O Kremlin há muito domina esta arte. Utiliza meios de comunicação estatais, plataformas terceirizadas e redes de bots para difundir um fluxo constante de mensagens — artigos, vídeos e publicações — desenhadas para dividir e polarizar o debate político em sociedades democráticas. Estas mensagens acabam replicadas por meios de comunicação locais, comentadores e utilizadores de redes sociais, multiplicando o seu alcance.

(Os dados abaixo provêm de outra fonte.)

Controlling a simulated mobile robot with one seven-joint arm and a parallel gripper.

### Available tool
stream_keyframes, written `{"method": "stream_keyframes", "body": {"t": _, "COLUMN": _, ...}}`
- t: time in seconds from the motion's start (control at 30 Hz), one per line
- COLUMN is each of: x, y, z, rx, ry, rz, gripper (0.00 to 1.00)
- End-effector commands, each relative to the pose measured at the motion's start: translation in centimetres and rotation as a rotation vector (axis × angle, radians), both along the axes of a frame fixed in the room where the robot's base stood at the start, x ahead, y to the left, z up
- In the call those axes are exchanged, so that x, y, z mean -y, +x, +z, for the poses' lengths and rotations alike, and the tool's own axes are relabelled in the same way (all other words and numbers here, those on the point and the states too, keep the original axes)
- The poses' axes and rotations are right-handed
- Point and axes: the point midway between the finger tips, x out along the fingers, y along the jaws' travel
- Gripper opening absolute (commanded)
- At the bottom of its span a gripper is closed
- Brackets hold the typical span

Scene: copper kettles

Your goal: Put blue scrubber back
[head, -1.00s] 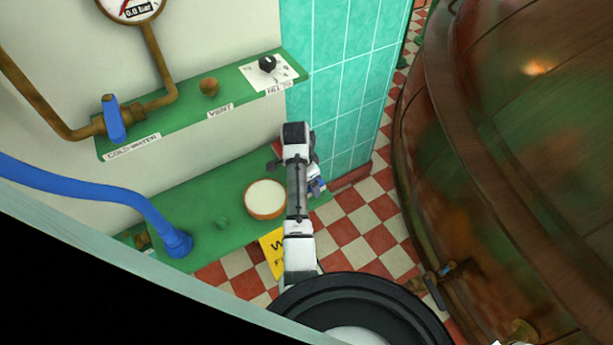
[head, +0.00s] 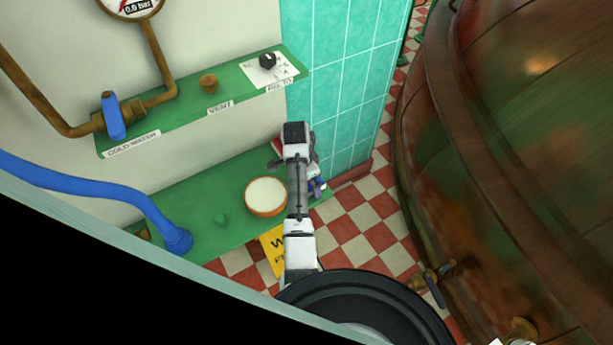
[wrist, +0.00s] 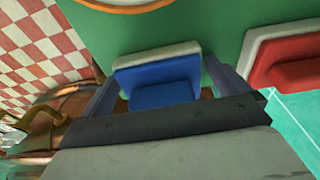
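The blue scrubber, a blue block on a pale grey pad, shows in the wrist view (wrist: 158,82) at the end of the green shelf. In the head view it is mostly hidden behind my arm, with a bit showing at the right (head: 318,185). My gripper (wrist: 162,70) has one finger on each side of the scrubber, very near its ends. Thin gaps seem to show beside the fingers, and the fingers are wide apart. Whether the fingertips touch the scrubber is hard to see.
A red scrubber (wrist: 290,65) with a pale pad lies to the right in the wrist view. A round bowl with white contents (head: 266,196) stands on the green shelf (head: 195,210). A teal tiled wall (head: 335,90), a yellow sign (head: 275,250) and a copper kettle (head: 530,170) are nearby.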

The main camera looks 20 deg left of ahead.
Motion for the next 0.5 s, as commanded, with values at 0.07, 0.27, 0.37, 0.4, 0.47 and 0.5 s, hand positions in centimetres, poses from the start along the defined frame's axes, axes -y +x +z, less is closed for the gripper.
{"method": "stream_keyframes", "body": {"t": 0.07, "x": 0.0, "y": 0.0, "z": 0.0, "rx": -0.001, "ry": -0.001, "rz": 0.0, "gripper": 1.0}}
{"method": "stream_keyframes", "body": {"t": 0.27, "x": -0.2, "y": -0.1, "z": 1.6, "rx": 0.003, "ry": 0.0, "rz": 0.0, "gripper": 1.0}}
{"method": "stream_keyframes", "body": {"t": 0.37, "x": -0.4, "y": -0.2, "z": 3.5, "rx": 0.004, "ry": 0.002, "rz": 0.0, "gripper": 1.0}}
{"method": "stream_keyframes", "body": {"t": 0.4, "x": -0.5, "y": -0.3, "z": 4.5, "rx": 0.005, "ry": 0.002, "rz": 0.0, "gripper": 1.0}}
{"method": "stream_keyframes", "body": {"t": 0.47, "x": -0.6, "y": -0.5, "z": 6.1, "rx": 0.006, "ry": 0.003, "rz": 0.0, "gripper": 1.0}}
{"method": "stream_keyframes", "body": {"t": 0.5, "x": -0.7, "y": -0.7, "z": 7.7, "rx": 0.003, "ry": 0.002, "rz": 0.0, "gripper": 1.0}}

Um tema recorrente é o retrato das democracias como caóticas e em colapso. A cobertura tende a exagerar fenómenos como criminalidade, protestos ou crises políticas, reforçando a ideia de que a liberdade leva à desordem. Em paralelo, valores progressistas — dos direitos LGBTQ+ ao multiculturalismo — são frequentemente caricaturados, apresentados como absurdos ou desestabilizadores. Outra técnica eficaz é explorar queixas reais e amplificá-las de forma enviesada. Nos Estados Bálticos, por exemplo, a imprensa russa dá grande destaque à alegada perseguição de falantes de russo, quase sem espaço para visões alternativas. O mesmo padrão repete-se em comunidades online como a chamada “manosfera”, onde narrativas de vitimização e ressentimento encontram terreno fértil.

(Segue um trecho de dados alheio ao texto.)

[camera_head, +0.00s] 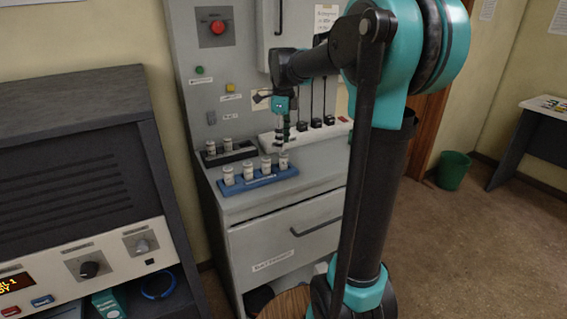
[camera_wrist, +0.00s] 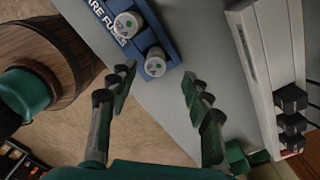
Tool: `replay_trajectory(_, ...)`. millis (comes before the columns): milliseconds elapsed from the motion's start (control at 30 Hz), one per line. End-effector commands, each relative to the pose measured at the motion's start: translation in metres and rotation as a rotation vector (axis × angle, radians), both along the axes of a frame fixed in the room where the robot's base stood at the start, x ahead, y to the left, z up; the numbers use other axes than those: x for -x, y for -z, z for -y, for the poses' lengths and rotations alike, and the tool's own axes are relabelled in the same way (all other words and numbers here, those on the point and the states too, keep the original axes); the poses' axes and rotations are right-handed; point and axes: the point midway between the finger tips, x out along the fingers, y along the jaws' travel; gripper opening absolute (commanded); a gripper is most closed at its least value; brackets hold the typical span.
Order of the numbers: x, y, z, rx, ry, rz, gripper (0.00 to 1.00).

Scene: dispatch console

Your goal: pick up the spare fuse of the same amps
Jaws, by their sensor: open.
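A blue rack (camera_head: 262,181) holds several upright white fuses on the cabinet ledge. In the wrist view the blue rack (camera_wrist: 172,47) carries lettering partly cut off, reading "ARE FUSES". My gripper (camera_head: 283,146) points down over the right end of the blue rack, above the rightmost fuse (camera_head: 284,161). In the wrist view my gripper (camera_wrist: 160,84) is open, with nothing between its fingers.
A black rack (camera_head: 230,155) with more fuses stands behind the blue one. A white strip (camera_head: 309,134) with black plugs and cords lies behind and right of my gripper. A grey console (camera_head: 75,160) stands at the left. Bare ledge lies right of the blue rack.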

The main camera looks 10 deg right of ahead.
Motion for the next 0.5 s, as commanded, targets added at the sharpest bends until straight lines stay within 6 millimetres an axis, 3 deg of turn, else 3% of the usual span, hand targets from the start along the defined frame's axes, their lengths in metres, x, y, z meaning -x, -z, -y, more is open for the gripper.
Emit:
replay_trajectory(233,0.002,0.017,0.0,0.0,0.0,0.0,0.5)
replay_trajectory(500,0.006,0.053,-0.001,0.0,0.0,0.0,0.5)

A frente comum entre Moscovo e Pequim
A cooperação entre Rússia e China nesta guerra narrativa tem-se intensificado. Ambos os regimes desafiam a “ordem internacional baseada em regras” que emergiu após a II Guerra Mundial, e que consideram eurocêntrica e contrária aos seus interesses. Esta parceria vai além da política e da economia: manifesta-se também na esfera mediática. As duas potências difundem histórias que retratam o Ocidente como hipócrita e neocolonial, enquanto se apresentam como defensores da soberania e da justiça global. As divisões internas da União Europeia ou da NATO são frequentemente amplificadas para sugerir fragilidade, em contraste com a suposta coerência dos regimes autoritários.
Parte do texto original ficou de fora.